Appena fu terminato il lavoro del Tabernacolo, precedettero gli altri e portarono il sacrificio con diligenza».
Bemidbàr Rabbà 12, 19
Il Midràsh è abbastanza semplice. I capi delle tribù, per la loro posizione sociale, si offendono per non aver ricevuto personalmente, l’invito, ma per averlo ricevuto insieme alla massa del popolo («ogni persona di buona volontà»).
I capi dunque progettano di aspettare che tutti gli altri rechino l’offerta; essi si faranno avanti per integrare ciò che mancherà. Così facendo il loro atto sarà messo nel dovuto risalto.
Tale proposito però vien ‘ e frustrato in quanto le offerte del popolo risultarono eccedenti la necessità.
Rattristati, i capi delle tribù si rifanno in un’altra occasione, con le offerte per i vestiti del Sacerdote che portano subito, e più tardi per t sacrifici (vedi Numeri Cap. 7, 2).

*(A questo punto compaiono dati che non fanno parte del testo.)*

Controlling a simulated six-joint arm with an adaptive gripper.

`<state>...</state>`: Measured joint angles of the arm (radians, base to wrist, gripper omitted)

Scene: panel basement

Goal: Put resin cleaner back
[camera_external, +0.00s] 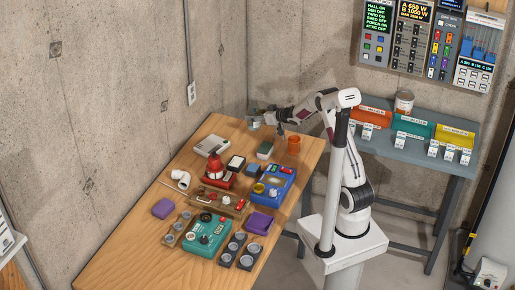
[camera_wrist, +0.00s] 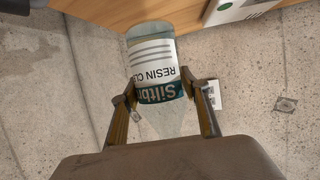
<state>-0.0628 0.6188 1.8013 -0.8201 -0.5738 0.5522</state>
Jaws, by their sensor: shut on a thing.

Tuttavia la Torà tiene conto della differenza d’animo che ha caratterizzato l’offerta: il popolo viene premiato: «le offerte erano esuberanti», la Torà cioè spende più parole per il popolo; viceversa ai capi delle tribù viene tolta una lettera: la yod (mentre di solito il loro appellativo è scritto con la yod).
Così la loro mancanza viene espressa anche attraverso un piccolo accorgimento letterario, con l’omissione, voluta nel testo, della lettera yod.
Proprio loro che volevano mettersi in risalto, vengono messi in risalto ma in senso opposto a quello che pensavano.
Comunque la Torà, pur punendo il comportamento dei capi, concede loro altra possibilità per rimediare. Questo è nello spirito della Torà, che è conscia delle debolezze umane, e quindi, anche se qui si tratta di capi, viene offerta loro un’occasione per ritornare sulla retta via.
E interessante notare come il Midràsh costruisce la sua tesi senza tener conto della successione naturale dei versi.
Infatti come dei personaggi storici e delle generazioni viene alterato l’ordine cronologico per offrire un messaggio chiaro ed immediato, così anche l’ordine dei versetti viene alterato.
Nel testo abbiamo questo ordine:
– Cap. 35, v. 22: offerta del popolo.
– Cap. 35, v. 27: offerta dei capi delle tribù.
– Cap. 36, v. 6: Mosè ordina di non portare più offerte. – Cap. 30, v. 7: le offerte del popolo sono esuberanti.
Secondo il Midràsh le cose sarebbero andate così: nel verso 22 del Cap. 35 si parla dell’offerta del popolo. I capi aspettano che il popolo termini con le proprie offerte, ma le offerte (Cap. 36, v. 7) sono esuberanti.
Allora viene l’ordine di Mosè (Cap. 36, v. 6): niente più offerte.
I capi delle tribù si affrettano e portano le offerte per i vestiti del gran Sacerdote (Cap. 35, v. 27).
È forse artificioso il metodo midrashico o si basa su qualche appiglio?
La tesi dei Maestri del Midràsh si basa probabilmente sul riscontro strano del racconto: i capi portano le offerte per ultimi (v. 27), mentre forse avrebbero dovuto essere i primi, come infatti avviene nella stessa parashà riguardo ai sacrifici.
Vediamo quindi come i Maestri del Midràsh non si limitano a una lettura superficiale, ma elaborano confronti continui; esaminano tutti i particolari, anche i minimi cambiamenti di lettere: da una parte vedono che le offerte dei capi vengono date per ultime (Esodo), dall’altra (Numeri) per prime.
Ancora: proprio nel passo dell’Esodo, in cui risulta che portarono l’offerta per ultimi, nel loro nome (appellativo) manca la lettera yod, mentre negli altri passi la parola è integra. forse un caso fortuito?[1]
[1] V. in proposito Y. ZEGDUN, op. dt., p. 41 e 50.